Another famous offering from the Mars' stables, Bounty is a coconut-filled milk chocolate. Available in single & double bar packs and miniatures, it is sold internationally by Mars Inc.  

The typical rounded bars have a sweet and moist (thanks to the high glucose syrup content) coconut filling within some more sweet milk chocolate. Mars had apparently tried to register the rounded shape of the bars, but were not allowed a trademark by the European Union. The chocolate will be preferred either by coconut buffs or anything-sweet-goes folks. I belong to the former category. Snickers and Mars Bars are perhaps more popular of the three Mars products available easily in India.

There is apparently a dark chocolate version of Bounty too, but I've never seen it here. As always, I'd love to try it out, given my preference for dark chocolates.

Interestingly, Bounty is not marketed in the US, because Hershey's has a very similar product called Mounds. The shape of the bars, the packaging and the filling are almost identical to Bounty.

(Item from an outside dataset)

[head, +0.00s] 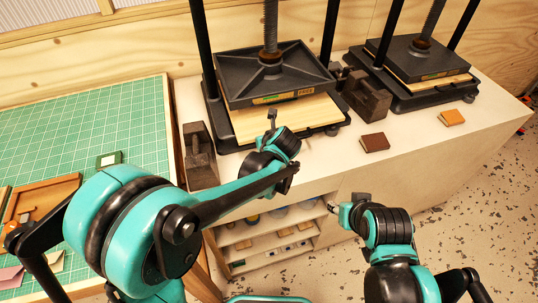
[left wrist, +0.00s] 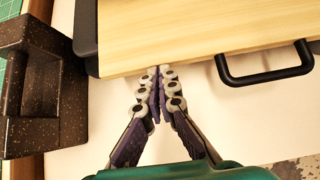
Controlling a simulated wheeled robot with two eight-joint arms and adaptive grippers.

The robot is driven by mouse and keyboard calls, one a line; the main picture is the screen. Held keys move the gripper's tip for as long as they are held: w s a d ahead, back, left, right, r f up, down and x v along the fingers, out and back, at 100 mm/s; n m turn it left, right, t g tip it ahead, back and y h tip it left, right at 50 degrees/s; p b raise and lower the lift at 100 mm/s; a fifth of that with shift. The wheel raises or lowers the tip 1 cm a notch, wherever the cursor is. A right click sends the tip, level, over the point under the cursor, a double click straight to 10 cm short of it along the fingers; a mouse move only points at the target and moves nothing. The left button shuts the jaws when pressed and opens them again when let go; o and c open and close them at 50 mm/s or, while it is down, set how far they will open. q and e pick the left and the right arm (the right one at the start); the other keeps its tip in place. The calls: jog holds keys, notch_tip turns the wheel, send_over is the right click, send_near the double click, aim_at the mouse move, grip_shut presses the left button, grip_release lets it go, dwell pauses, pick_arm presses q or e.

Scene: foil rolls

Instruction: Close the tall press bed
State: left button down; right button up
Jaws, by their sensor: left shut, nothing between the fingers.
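The left press has a black platen (head: 235,92) raised on a screw above a pale wooden bed (head: 240,125). The bed sticks out towards the front. In the left wrist view the bed (left wrist: 200,35) fills the top, with a black bar handle (left wrist: 265,78) on its front edge. My left gripper (head: 272,117) is at that front edge. In the left wrist view its shut, empty fingers (left wrist: 159,72) meet the edge, left of the handle; whether they touch is unclear. My right gripper (head: 338,213) hangs in front of the bench; its fingers are too small to read.
A second press (head: 410,60) stands at right. Dark metal blocks lie left (head: 200,155) and right (head: 366,95) of the left press. A brown book (head: 374,142) and an orange book (head: 451,117) lie on the white bench top (head: 420,140). A green cutting mat (head: 90,125) is at left.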

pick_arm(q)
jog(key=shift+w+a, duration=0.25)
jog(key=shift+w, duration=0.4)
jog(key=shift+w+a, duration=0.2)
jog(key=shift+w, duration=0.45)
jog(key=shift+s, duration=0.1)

This, I'd like to try too.

Bounty has, in the past, released some limited edition flavoured versions too, like Cherry and Mango, but did not enjoy much success. I guess people prefer their coconut to taste like coconut.

I wonder if Mars will ever introduce any flavoured variations in India. If nothing, they ought to bring at least the dark chocolate variant of Bounty. Priced at INR 50 for 57 g in a double bar pack, these are quite popular; at least, going by their presence in supermarket shelves.